What you should do —
Pictures do not belong in your copy. Repeat all the other data exactly.

** start of Records supplied **

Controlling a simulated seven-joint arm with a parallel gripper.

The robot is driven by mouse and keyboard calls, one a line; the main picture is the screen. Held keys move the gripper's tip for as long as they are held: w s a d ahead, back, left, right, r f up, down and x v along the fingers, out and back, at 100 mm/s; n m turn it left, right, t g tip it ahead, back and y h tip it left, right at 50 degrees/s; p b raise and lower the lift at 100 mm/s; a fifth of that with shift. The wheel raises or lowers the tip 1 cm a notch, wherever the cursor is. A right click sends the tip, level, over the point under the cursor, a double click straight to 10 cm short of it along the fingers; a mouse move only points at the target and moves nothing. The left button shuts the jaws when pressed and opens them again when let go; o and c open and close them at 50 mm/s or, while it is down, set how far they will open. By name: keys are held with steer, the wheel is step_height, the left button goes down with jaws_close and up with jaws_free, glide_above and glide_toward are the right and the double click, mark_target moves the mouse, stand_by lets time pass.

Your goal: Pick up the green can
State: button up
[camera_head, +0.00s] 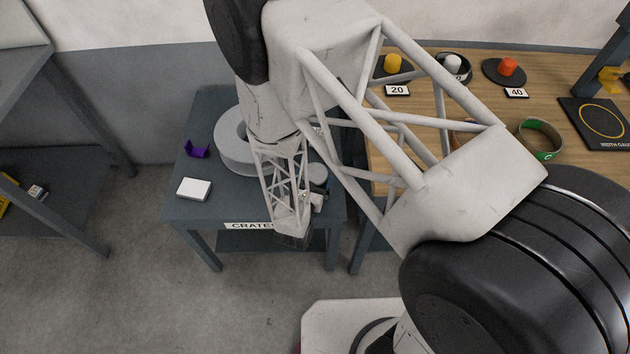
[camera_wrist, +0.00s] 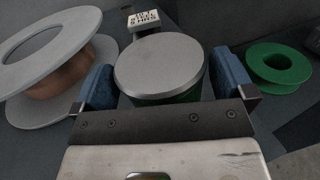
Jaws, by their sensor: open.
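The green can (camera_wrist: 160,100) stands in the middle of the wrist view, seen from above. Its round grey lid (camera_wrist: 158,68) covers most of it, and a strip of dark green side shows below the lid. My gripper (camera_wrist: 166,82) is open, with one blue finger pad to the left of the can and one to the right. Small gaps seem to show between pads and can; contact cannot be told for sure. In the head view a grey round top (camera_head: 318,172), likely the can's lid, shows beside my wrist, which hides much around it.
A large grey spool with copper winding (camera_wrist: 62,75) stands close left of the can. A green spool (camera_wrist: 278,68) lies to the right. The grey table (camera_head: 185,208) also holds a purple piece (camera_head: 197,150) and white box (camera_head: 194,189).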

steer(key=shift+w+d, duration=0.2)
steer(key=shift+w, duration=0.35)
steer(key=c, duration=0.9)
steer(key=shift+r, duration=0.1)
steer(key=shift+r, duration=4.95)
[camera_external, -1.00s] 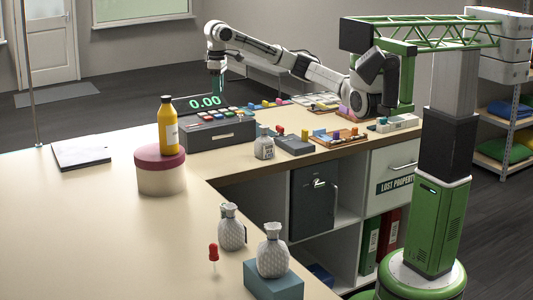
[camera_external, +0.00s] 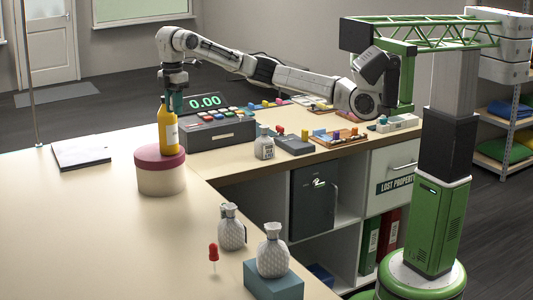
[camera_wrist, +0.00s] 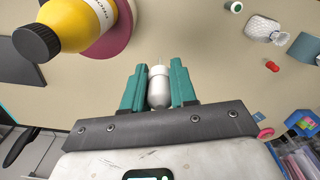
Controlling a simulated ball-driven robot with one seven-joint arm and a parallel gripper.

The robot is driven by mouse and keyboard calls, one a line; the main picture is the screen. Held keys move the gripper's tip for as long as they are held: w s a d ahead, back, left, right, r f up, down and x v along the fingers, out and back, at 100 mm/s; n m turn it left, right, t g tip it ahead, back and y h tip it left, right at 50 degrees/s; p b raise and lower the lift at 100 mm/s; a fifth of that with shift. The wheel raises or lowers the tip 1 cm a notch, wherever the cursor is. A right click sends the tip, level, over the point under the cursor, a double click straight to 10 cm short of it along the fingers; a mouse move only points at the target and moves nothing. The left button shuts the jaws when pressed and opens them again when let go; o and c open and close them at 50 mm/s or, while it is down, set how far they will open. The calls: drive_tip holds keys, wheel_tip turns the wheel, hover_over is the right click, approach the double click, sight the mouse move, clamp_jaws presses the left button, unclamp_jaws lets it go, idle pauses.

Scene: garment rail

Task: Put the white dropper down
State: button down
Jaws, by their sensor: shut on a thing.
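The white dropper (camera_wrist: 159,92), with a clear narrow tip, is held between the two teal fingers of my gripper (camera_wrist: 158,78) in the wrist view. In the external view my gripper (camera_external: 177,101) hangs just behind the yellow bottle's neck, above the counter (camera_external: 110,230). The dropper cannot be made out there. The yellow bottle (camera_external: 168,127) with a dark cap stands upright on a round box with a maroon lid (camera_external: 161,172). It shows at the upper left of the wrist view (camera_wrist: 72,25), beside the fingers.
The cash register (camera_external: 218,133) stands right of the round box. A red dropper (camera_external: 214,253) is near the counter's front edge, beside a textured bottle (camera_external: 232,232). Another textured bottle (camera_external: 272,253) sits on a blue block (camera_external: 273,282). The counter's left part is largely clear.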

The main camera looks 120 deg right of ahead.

** end of Records supplied **

Response to this exercise —
Controlling a simulated seven-joint arm with a parallel gripper.

The robot is driven by mouse and keyboard calls, one a line; the main picture is the screen. Held keys move the gripper's tip for as long as they are held: w s a d ahead, back, left, right, r f up, down and x v along the fingers, out and back, at 100 mm/s; n m turn it left, right, t g tip it ahead, back and y h tip it left, right at 50 degrees/s; p b raise and lower the lift at 100 mm/s; a fifth of that with shift. The wheel raises or lowers the tip 1 cm a notch, wherever the cursor is. A right click sends the tip, level, over the point under the cursor, a double click straight to 10 cm short of it along the fingers; a mouse move only points at the target and moves nothing. The left button shuts the jaws when pressed and opens them again when let go; o and c open and close them at 50 mm/s or, while it is down, set how far they will open. By name: keys are held with steer, the wheel is step_height, the left button goes down with jaws_close and up with jaws_free, glide_above and glide_toward are the right and the double click, mark_target moves the mouse, stand_by lets time pass.

Your goal: Pick up the green can
State: button up
[camera_head, +0.00s] 
[camera_wrist, +0.00s] 
Jaws, by their sensor: open.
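The green can (camera_wrist: 160,100) stands in the middle of the wrist view, seen from above. Its round grey lid (camera_wrist: 158,68) covers most of it, and a strip of dark green side shows below the lid. My gripper (camera_wrist: 166,82) is open, with one blue finger pad to the left of the can and one to the right. Small gaps seem to show between pads and can; contact cannot be told for sure. In the head view a grey round top (camera_head: 318,172), likely the can's lid, shows beside my wrist, which hides much around it.
A large grey spool with copper winding (camera_wrist: 62,75) stands close left of the can. A green spool (camera_wrist: 278,68) lies to the right. The grey table (camera_head: 185,208) also holds a purple piece (camera_head: 197,150) and white box (camera_head: 194,189).

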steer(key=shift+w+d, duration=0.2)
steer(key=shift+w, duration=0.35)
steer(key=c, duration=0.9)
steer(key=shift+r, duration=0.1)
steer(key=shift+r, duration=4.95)
[camera_external, -1.00s] 
[camera_external, +0.00s] 
[camera_wrist, +0.00s] 
Controlling a simulated ball-driven robot with one seven-joint arm and a parallel gripper.

The robot is driven by mouse and keyboard calls, one a line; the main picture is the screen. Held keys move the gripper's tip for as long as they are held: w s a d ahead, back, left, right, r f up, down and x v along the fingers, out and back, at 100 mm/s; n m turn it left, right, t g tip it ahead, back and y h tip it left, right at 50 degrees/s; p b raise and lower the lift at 100 mm/s; a fifth of that with shift. The wheel raises or lowers the tip 1 cm a notch, wherever the cursor is. A right click sends the tip, level, over the point under the cursor, a double click straight to 10 cm short of it along the fingers; a mouse move only points at the target and moves nothing. The left button shuts the jaws when pressed and opens them again when let go; o and c open and close them at 50 mm/s or, while it is down, set how far they will open. The calls: drive_tip holds keys, wheel_tip turns the wheel, hover_over is the right click, approach the double click, sight the mouse move, clamp_jaws presses the left button, unclamp_jaws lets it go, idle pauses.

Scene: garment rail

Task: Put the white dropper down
State: button down
Jaws, by their sensor: shut on a thing.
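The white dropper (camera_wrist: 159,92), with a clear narrow tip, is held between the two teal fingers of my gripper (camera_wrist: 158,78) in the wrist view. In the external view my gripper (camera_external: 177,101) hangs just behind the yellow bottle's neck, above the counter (camera_external: 110,230). The dropper cannot be made out there. The yellow bottle (camera_external: 168,127) with a dark cap stands upright on a round box with a maroon lid (camera_external: 161,172). It shows at the upper left of the wrist view (camera_wrist: 72,25), beside the fingers.
The cash register (camera_external: 218,133) stands right of the round box. A red dropper (camera_external: 214,253) is near the counter's front edge, beside a textured bottle (camera_external: 232,232). Another textured bottle (camera_external: 272,253) sits on a blue block (camera_external: 273,282). The counter's left part is largely clear.

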The main camera looks 120 deg right of ahead.

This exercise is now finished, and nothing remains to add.